→ **EXERCISE TASK**
Start with the line containing "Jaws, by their" and write out each line through the end of the listing, exactly as given.

→ **MATERIAL PROVIDED**
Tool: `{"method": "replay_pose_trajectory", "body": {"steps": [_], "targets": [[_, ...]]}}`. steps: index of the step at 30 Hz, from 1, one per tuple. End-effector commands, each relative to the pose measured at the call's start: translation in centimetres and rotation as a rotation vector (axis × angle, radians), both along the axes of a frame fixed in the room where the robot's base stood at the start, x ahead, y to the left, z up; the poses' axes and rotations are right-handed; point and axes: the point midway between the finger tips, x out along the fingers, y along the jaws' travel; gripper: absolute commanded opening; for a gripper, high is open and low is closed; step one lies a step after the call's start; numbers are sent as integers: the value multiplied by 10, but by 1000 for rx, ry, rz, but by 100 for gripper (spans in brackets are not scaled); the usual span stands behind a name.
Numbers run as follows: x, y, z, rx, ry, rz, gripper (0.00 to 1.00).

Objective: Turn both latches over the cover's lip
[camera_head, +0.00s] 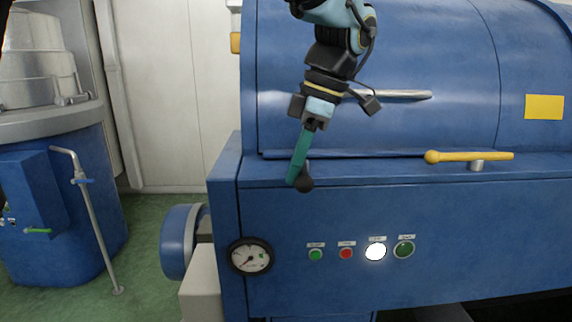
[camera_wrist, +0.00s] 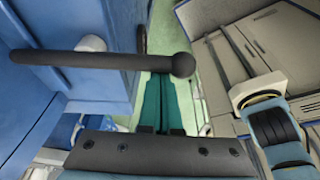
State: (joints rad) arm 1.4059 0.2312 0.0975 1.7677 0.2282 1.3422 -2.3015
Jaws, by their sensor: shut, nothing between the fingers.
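The blue cover (camera_head: 400,60) is down on the machine, its lip (camera_head: 350,153) running along the bottom edge. The right latch, a yellow bar (camera_head: 495,156) with a ball end on a grey post, lies roughly along the lip. The other latch is black; its ball knob (camera_head: 305,184) shows beside my fingers and its bar is mostly hidden there. The wrist view shows this black bar (camera_wrist: 100,60) on a pale post. My gripper (camera_head: 292,181) is shut and empty, teal fingers pointing down beside the black knob. In the wrist view the fingers (camera_wrist: 157,82) pass behind the bar; contact is unclear.
A grey handle rail (camera_head: 405,94) crosses the cover behind my wrist. The front panel below has a gauge (camera_head: 250,257) and several buttons (camera_head: 346,253). A blue tank (camera_head: 60,220) with a pipe stands at left. Green floor is clear between.

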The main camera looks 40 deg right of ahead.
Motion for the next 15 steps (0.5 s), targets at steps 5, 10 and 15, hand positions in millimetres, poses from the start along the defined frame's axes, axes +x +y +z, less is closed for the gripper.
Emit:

→ **OUTPUT OF THE TASK**
Jaws, by their sensor: shut, nothing between the fingers.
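The blue cover (camera_head: 400,60) is down on the machine, its lip (camera_head: 350,153) running along the bottom edge. The right latch, a yellow bar (camera_head: 495,156) with a ball end on a grey post, lies roughly along the lip. The other latch is black; its ball knob (camera_head: 305,184) shows beside my fingers and its bar is mostly hidden there. The wrist view shows this black bar (camera_wrist: 100,60) on a pale post. My gripper (camera_head: 292,181) is shut and empty, teal fingers pointing down beside the black knob. In the wrist view the fingers (camera_wrist: 157,82) pass behind the bar; contact is unclear.
A grey handle rail (camera_head: 405,94) crosses the cover behind my wrist. The front panel below has a gauge (camera_head: 250,257) and several buttons (camera_head: 346,253). A blue tank (camera_head: 60,220) with a pipe stands at left. Green floor is clear between.

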The main camera looks 40 deg right of ahead.
Motion for the next 15 steps (0.5 s), targets at steps 5, 10 and 15, hand positions in millimetres, poses from the start along the defined frame's axes, axes +x +y +z, less is closed for the gripper.
Emit:

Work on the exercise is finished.